[Data from robot episodes]
-- START --
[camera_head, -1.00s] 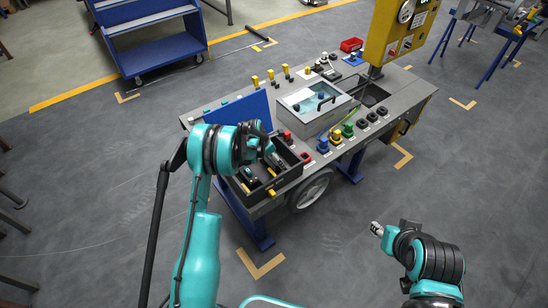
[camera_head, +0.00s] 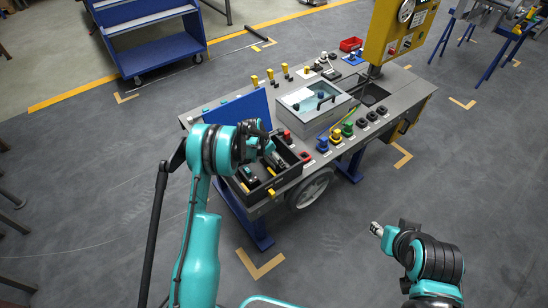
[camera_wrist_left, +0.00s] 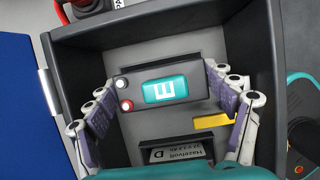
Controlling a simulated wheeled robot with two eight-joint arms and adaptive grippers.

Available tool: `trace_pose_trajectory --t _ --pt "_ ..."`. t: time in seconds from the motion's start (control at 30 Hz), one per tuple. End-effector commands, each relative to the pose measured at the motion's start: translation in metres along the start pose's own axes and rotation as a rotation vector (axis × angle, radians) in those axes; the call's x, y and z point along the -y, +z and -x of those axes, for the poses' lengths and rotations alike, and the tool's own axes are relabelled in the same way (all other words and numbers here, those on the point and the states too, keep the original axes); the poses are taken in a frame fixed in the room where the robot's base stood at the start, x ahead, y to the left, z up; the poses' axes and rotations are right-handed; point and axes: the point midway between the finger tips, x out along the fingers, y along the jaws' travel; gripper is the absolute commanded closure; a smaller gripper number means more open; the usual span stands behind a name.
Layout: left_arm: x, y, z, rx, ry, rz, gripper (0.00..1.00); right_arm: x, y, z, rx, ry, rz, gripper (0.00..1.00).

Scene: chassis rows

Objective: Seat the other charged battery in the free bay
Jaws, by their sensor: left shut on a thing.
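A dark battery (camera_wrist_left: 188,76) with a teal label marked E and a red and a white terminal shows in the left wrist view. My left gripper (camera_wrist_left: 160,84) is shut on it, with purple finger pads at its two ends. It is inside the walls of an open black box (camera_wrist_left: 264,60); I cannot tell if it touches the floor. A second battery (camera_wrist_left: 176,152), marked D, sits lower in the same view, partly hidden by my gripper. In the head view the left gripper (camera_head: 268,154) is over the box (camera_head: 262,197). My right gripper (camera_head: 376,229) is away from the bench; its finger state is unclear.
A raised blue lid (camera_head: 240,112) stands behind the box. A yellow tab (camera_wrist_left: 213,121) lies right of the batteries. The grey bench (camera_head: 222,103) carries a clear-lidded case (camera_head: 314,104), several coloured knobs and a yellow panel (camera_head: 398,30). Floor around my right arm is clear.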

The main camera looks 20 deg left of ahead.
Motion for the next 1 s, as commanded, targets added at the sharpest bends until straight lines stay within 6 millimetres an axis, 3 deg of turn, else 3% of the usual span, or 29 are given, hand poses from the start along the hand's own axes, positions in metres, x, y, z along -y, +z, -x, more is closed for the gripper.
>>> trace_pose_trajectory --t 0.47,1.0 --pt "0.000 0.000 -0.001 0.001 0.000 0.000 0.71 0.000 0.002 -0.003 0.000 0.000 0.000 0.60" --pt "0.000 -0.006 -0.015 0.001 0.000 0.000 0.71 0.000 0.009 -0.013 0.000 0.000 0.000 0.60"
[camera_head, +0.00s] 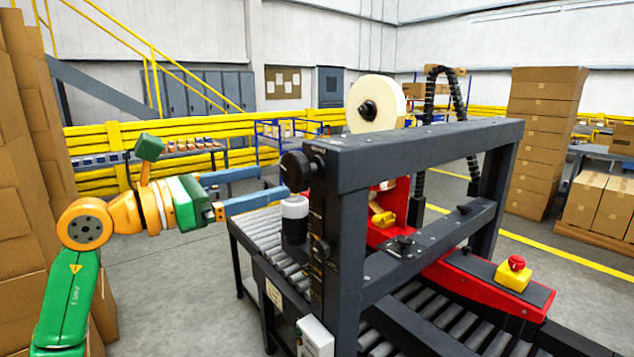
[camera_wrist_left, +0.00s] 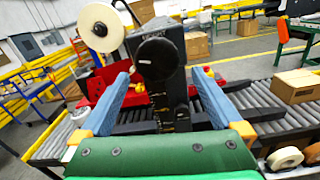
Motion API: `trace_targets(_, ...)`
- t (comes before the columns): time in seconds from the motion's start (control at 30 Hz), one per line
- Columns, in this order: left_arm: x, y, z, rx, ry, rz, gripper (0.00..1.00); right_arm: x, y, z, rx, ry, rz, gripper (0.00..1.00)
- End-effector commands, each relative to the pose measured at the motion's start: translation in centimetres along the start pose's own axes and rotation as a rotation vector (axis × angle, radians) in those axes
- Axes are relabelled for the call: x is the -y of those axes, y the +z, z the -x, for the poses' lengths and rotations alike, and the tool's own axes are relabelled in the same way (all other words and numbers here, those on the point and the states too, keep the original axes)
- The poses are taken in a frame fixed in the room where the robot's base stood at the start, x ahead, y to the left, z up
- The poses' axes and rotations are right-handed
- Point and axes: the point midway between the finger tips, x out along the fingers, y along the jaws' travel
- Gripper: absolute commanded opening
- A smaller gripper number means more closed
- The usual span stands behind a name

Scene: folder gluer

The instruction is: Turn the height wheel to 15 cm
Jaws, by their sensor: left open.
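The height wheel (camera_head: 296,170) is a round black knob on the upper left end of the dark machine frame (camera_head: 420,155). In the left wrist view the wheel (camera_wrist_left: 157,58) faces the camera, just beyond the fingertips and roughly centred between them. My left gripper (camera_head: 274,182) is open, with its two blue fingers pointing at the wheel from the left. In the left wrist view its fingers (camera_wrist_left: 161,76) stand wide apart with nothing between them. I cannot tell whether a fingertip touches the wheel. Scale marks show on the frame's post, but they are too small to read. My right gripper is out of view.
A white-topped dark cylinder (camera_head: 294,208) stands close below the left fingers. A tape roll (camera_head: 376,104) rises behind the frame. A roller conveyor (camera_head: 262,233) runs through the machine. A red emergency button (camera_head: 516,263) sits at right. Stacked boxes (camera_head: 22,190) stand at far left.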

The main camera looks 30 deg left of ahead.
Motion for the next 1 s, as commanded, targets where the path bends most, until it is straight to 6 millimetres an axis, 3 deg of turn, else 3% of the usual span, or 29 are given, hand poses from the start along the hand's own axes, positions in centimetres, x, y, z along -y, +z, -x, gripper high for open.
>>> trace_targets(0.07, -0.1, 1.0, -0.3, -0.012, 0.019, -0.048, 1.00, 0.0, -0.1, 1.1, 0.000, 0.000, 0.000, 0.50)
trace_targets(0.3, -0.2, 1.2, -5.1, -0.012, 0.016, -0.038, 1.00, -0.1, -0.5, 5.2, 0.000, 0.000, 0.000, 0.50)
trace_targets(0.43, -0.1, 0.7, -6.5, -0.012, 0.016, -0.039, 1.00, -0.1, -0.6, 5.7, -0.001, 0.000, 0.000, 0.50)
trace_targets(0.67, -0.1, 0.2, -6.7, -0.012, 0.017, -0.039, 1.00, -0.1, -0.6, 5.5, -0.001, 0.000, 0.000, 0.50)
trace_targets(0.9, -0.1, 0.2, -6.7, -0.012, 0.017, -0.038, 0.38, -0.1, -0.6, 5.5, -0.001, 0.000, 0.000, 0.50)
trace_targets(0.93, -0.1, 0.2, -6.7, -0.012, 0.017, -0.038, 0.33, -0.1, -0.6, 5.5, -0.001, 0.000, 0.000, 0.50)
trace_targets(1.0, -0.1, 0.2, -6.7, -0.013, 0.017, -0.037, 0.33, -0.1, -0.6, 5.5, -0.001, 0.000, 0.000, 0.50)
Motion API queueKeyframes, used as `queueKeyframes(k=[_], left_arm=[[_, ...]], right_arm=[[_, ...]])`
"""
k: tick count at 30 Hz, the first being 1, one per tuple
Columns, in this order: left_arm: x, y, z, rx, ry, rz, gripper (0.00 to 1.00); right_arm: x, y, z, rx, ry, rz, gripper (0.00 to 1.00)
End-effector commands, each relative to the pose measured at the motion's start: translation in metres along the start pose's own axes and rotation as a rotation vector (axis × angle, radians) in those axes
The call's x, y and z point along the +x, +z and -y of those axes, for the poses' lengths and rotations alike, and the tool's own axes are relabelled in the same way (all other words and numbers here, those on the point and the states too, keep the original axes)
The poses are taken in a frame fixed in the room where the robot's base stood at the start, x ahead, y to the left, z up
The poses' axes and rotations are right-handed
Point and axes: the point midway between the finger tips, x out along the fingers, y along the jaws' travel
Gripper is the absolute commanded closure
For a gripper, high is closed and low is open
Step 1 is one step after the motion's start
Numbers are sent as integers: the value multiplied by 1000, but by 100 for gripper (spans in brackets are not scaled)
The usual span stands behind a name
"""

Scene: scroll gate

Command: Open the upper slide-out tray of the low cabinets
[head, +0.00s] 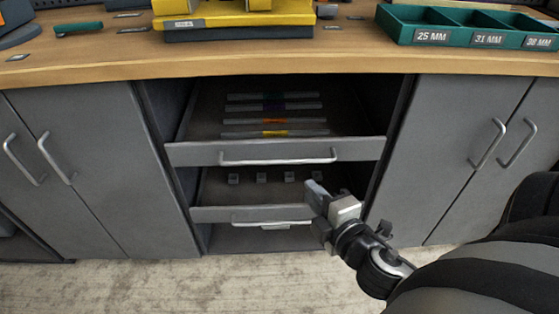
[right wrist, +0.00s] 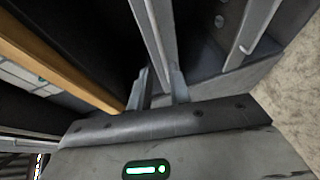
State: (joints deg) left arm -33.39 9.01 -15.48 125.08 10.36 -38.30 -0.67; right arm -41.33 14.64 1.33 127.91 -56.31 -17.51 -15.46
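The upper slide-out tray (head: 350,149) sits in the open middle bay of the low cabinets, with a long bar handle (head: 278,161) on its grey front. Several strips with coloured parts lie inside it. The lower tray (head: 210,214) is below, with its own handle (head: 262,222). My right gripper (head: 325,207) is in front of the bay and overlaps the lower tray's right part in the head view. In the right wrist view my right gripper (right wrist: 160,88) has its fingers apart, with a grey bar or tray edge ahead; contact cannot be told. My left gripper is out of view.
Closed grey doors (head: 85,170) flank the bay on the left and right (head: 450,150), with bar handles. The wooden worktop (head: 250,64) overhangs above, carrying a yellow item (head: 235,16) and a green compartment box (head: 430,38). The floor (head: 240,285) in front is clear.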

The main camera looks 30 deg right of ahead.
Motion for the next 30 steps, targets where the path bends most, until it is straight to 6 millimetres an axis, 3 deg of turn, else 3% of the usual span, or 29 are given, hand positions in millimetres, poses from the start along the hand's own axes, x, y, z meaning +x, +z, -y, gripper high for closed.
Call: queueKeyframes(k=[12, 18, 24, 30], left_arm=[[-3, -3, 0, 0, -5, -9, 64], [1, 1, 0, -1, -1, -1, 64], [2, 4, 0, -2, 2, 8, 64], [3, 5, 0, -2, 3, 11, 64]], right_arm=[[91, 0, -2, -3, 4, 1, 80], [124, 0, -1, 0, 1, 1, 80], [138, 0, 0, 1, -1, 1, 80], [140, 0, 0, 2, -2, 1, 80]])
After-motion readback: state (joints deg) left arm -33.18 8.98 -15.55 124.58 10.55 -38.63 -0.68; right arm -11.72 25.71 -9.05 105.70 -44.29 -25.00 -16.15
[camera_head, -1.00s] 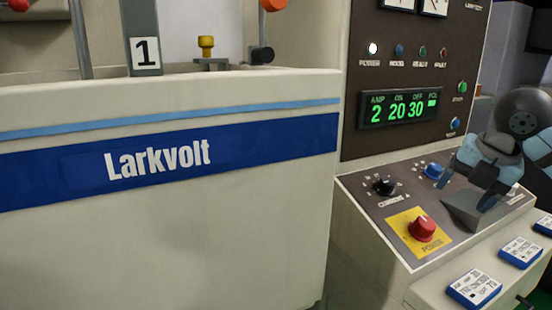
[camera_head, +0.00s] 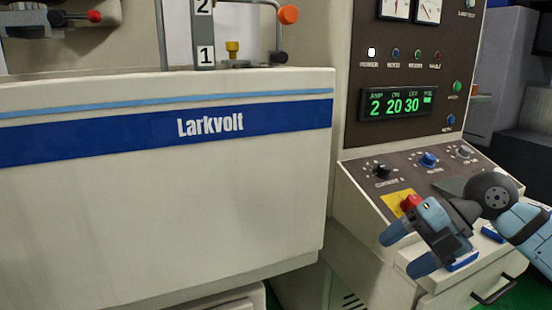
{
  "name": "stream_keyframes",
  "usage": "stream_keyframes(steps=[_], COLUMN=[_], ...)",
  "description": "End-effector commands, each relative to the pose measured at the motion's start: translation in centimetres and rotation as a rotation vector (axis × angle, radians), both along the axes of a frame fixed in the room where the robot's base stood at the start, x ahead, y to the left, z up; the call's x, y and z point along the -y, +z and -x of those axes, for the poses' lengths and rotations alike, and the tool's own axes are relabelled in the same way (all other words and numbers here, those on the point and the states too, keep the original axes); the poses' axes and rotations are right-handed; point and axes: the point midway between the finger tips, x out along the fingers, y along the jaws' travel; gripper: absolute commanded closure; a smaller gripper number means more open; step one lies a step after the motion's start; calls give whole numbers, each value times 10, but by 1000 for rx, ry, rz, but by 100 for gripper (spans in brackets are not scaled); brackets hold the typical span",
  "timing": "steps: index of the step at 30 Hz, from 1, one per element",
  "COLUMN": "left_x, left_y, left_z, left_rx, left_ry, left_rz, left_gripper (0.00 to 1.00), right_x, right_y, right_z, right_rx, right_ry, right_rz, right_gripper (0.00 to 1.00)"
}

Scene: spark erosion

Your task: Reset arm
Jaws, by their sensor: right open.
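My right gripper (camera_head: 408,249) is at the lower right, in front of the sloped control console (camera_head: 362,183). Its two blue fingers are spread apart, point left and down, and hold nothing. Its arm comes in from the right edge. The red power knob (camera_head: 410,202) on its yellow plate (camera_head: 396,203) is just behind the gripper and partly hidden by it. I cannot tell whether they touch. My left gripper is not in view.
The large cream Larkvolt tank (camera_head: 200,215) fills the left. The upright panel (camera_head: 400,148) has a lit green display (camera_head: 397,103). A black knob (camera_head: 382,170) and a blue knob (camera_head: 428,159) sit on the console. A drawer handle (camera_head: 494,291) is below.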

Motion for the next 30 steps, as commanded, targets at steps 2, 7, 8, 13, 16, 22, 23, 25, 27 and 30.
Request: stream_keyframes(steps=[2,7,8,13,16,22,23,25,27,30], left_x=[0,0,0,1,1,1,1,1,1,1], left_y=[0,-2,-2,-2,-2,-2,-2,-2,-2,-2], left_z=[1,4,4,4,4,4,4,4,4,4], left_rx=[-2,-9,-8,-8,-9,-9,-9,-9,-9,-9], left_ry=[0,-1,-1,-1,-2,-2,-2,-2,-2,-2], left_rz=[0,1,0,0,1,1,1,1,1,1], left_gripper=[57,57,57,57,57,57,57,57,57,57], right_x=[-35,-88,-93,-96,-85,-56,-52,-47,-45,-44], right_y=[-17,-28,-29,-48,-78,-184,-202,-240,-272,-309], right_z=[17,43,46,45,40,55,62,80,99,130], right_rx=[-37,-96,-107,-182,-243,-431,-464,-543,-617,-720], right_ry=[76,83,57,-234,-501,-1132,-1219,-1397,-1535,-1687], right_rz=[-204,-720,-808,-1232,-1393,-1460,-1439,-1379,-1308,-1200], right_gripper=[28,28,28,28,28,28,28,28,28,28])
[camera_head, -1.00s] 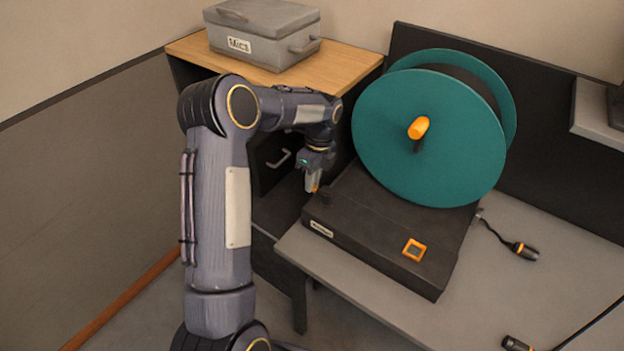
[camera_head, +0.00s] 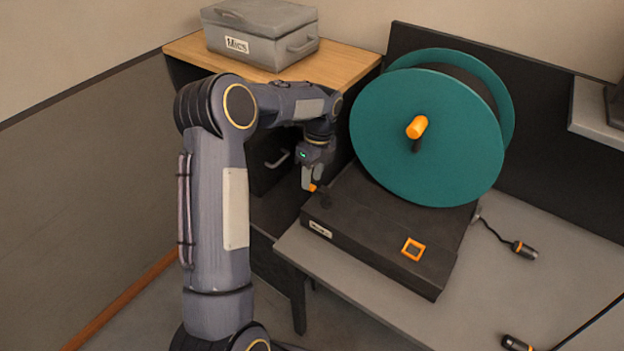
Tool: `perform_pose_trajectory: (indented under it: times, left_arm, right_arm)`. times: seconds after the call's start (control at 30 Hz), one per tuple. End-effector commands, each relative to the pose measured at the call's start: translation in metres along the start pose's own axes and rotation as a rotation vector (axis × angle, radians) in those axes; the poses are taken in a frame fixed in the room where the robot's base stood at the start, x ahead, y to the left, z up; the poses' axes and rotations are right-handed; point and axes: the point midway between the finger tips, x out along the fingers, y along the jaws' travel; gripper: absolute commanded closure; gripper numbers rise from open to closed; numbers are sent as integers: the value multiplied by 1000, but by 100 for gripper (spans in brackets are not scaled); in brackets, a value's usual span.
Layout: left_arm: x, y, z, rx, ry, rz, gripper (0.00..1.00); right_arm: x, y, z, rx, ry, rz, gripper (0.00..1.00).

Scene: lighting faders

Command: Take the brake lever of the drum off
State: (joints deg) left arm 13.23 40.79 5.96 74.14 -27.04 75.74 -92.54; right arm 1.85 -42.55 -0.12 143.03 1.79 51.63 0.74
-- END --
Task directions:
Start with the line that includes "(0.00 to 1.00);" and finish with the line that includes "[right wrist, +0.00s]": reproduce those lines exactly, nothing before or after, and omit any pictures.

Result below:
Columns, in this order: left_arm: x, y, z, rx, ry, rz, gripper (0.00 to 1.00); right_arm: x, y, z, rx, ry, rz, gripper (0.00 to 1.00)
End-effector commands, each relative to the pose measured at the motion's start: translation in metres along the start pose's own axes and rotation as a rotation vector (axis × angle, radians) in those axes
The call's x, y and z point along the +x, +z and -y of those axes, for the poses' lengths and rotations alike, and the tool's own axes are relabelled in the same way (all other words and numbers here, those on the point and the states too, keep the original axes)
The poses are taken in a frame fixed in the room where the robot's base stood at the start, x ahead, y to the left, z up
The poses' axes and rotations are right-handed
Point and axes: the point midway between the finger tips, x out along the fingers, y along the jaws' travel
Gripper is the absolute commanded closure
For a gripper, high is closed and low is open
Step 1 is one step after the motion's start
Numbers are sent as integers: the value multiplied by 1000, but by 100 for gripper (spans in brackets are not scaled)
The usual span stands behind a name
"""

Scene: scroll gate

Command: Open the upper slide-out tray of the low cabinets
[head, +0.00s] 
[right wrist, +0.00s] 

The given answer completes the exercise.